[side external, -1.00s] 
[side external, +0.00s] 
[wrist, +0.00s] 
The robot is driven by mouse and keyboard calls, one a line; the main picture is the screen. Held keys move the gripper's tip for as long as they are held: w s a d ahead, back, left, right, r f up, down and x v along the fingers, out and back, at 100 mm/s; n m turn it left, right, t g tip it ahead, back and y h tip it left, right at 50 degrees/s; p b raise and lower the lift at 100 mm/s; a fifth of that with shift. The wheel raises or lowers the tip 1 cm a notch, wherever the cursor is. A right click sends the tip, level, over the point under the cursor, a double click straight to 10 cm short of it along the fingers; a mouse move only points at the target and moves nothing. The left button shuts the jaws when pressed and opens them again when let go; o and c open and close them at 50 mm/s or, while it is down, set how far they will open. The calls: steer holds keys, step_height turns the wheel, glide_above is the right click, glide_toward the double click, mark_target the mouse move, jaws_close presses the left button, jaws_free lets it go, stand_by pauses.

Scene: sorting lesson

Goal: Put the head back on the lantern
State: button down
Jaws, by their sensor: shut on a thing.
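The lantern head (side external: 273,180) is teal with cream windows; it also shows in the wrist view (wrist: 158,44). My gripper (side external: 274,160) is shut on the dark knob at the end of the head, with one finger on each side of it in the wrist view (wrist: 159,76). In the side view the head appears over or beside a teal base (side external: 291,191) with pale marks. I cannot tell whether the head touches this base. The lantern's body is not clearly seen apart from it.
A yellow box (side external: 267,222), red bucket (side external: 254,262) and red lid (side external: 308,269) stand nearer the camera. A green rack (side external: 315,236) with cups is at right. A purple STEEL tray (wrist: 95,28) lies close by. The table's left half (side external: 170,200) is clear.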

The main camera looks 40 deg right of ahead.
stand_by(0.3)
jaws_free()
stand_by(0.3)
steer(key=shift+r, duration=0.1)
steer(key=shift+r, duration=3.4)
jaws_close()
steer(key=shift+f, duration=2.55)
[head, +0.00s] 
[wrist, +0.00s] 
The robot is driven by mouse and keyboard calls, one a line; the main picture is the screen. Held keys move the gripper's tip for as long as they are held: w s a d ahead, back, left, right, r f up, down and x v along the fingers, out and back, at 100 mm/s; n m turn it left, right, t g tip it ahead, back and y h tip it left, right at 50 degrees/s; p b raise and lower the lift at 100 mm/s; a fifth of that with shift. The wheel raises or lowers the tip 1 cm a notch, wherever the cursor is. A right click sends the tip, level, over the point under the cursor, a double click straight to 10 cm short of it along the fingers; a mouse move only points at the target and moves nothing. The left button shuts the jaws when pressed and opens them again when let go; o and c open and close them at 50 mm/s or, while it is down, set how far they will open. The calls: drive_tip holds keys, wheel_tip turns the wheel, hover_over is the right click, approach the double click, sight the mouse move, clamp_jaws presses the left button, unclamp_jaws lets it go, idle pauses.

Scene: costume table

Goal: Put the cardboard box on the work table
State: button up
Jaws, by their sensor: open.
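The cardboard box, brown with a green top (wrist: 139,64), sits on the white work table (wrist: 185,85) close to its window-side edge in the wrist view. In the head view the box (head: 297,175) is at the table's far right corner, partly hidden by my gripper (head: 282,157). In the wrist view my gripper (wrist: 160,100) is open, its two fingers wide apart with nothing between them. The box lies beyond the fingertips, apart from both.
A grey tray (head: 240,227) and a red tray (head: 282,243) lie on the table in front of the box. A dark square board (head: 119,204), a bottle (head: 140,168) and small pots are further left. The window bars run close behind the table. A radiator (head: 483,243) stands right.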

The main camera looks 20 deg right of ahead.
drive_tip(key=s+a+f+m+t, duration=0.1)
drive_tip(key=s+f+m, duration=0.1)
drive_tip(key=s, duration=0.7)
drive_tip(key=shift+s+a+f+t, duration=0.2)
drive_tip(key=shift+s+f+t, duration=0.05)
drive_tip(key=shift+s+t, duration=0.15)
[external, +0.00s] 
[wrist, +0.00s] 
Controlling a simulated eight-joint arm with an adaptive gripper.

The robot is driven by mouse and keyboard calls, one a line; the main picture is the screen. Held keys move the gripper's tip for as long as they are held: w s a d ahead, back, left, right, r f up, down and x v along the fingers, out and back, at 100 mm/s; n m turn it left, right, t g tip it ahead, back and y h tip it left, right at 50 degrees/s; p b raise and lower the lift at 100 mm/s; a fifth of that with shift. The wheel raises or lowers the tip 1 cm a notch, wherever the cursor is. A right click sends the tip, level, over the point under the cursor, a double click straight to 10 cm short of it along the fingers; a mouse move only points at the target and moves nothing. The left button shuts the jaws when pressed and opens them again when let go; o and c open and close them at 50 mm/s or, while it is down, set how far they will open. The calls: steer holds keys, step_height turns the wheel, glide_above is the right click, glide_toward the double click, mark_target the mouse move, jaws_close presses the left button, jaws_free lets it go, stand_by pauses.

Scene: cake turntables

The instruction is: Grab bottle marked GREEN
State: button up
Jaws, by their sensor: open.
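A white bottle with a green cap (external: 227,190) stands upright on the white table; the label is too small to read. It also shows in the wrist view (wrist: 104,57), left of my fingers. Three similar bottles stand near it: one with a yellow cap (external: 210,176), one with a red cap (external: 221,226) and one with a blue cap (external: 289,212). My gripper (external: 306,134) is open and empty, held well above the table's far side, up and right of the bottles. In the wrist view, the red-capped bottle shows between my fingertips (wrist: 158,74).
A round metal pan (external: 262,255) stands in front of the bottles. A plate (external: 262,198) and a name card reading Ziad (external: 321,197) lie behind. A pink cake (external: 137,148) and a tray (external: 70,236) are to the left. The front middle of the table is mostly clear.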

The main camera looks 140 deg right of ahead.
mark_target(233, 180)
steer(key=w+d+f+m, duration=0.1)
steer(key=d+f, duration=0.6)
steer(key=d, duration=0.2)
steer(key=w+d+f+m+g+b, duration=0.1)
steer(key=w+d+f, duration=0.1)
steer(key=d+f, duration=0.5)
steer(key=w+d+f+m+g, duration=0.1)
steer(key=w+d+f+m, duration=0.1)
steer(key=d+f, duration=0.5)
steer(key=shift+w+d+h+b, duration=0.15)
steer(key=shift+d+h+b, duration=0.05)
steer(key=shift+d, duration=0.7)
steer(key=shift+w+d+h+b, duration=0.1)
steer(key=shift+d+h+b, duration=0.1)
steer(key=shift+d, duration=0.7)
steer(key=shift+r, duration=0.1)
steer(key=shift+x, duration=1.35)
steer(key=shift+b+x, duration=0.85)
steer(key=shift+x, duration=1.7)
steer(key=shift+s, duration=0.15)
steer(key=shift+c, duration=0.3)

★ ★ ★ ★ ★

◆ PROBLEM STATEMENT ◆
Look through the entries above and report each line where the string "Goal" occurs.

◆ SOLUTION TO THE PROBLEM ◆
Goal: Put the head back on the lantern
Goal: Put the cardboard box on the work table

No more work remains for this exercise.